Aim
Make an exact copy of all the material below, apart from the pictures.

Information supplied
----

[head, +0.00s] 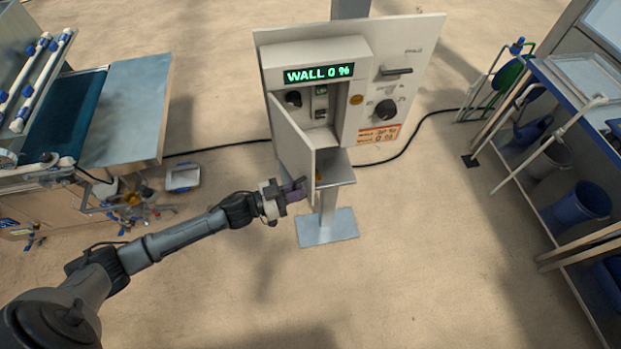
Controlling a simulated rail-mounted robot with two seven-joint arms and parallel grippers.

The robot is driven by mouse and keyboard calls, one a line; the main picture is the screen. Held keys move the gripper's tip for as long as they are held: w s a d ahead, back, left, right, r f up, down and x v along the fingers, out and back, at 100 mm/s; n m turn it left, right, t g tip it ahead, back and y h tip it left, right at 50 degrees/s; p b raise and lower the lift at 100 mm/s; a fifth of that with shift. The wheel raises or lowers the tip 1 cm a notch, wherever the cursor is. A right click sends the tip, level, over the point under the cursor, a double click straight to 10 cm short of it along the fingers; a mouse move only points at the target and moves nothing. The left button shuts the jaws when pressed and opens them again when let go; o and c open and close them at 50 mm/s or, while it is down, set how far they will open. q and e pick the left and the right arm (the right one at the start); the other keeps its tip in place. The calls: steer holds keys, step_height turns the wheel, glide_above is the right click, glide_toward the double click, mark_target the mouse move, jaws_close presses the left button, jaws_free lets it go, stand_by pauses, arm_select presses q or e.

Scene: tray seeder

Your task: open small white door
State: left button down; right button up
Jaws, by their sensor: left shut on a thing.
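The small white door (292,142) is on the left part of a white control panel (420,60) on a post. It stands ajar, swung out toward me, and a compartment with a dark knob (293,98) and a switch (320,101) shows behind it. My left gripper (298,188) is at the lower free edge of the door and is shut on it. The fingertips partly hide the door's lower edge. My right gripper is not in view.
A green display (319,73) above the compartment reads "WALL 0 %". A handle (396,71) and a dial (385,110) are on the panel's right. A conveyor bench (125,100) stands left, a shelf rack (570,110) right.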

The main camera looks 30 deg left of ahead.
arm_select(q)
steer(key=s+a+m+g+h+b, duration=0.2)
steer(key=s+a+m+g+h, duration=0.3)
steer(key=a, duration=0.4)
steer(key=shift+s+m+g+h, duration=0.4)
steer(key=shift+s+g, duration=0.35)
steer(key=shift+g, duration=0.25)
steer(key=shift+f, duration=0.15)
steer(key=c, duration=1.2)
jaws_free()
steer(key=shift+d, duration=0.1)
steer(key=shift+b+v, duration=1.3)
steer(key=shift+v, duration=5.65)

----

Result
[head, +0.00s] 
Controlling a simulated rail-mounted robot with two seven-joint arms and parallel grippers.

The robot is driven by mouse and keyboard calls, one a line; the main picture is the screen. Held keys move the gripper's tip for as long as they are held: w s a d ahead, back, left, right, r f up, down and x v along the fingers, out and back, at 100 mm/s; n m turn it left, right, t g tip it ahead, back and y h tip it left, right at 50 degrees/s; p b raise and lower the lift at 100 mm/s; a fifth of that with shift. The wheel raises or lowers the tip 1 cm a notch, wherever the cursor is. A right click sends the tip, level, over the point under the cursor, a double click straight to 10 cm short of it along the fingers; a mouse move only points at the target and moves nothing. The left button shuts the jaws when pressed and opens them again when let go; o and c open and close them at 50 mm/s or, while it is down, set how far they will open. q and e pick the left and the right arm (the right one at the start); the other keeps its tip in place. The calls: steer holds keys, step_height turns the wheel, glide_above is the right click, glide_toward the double click, mark_target the mouse move, jaws_close presses the left button, jaws_free lets it go, stand_by pauses, arm_select presses q or e.

Scene: tray seeder

Your task: open small white door
State: left button down; right button up
Jaws, by their sensor: left shut on a thing.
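The small white door (292,142) is on the left part of a white control panel (420,60) on a post. It stands ajar, swung out toward me, and a compartment with a dark knob (293,98) and a switch (320,101) shows behind it. My left gripper (298,188) is at the lower free edge of the door and is shut on it. The fingertips partly hide the door's lower edge. My right gripper is not in view.
A green display (319,73) above the compartment reads "WALL 0 %". A handle (396,71) and a dial (385,110) are on the panel's right. A conveyor bench (125,100) stands left, a shelf rack (570,110) right.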

The main camera looks 30 deg left of ahead.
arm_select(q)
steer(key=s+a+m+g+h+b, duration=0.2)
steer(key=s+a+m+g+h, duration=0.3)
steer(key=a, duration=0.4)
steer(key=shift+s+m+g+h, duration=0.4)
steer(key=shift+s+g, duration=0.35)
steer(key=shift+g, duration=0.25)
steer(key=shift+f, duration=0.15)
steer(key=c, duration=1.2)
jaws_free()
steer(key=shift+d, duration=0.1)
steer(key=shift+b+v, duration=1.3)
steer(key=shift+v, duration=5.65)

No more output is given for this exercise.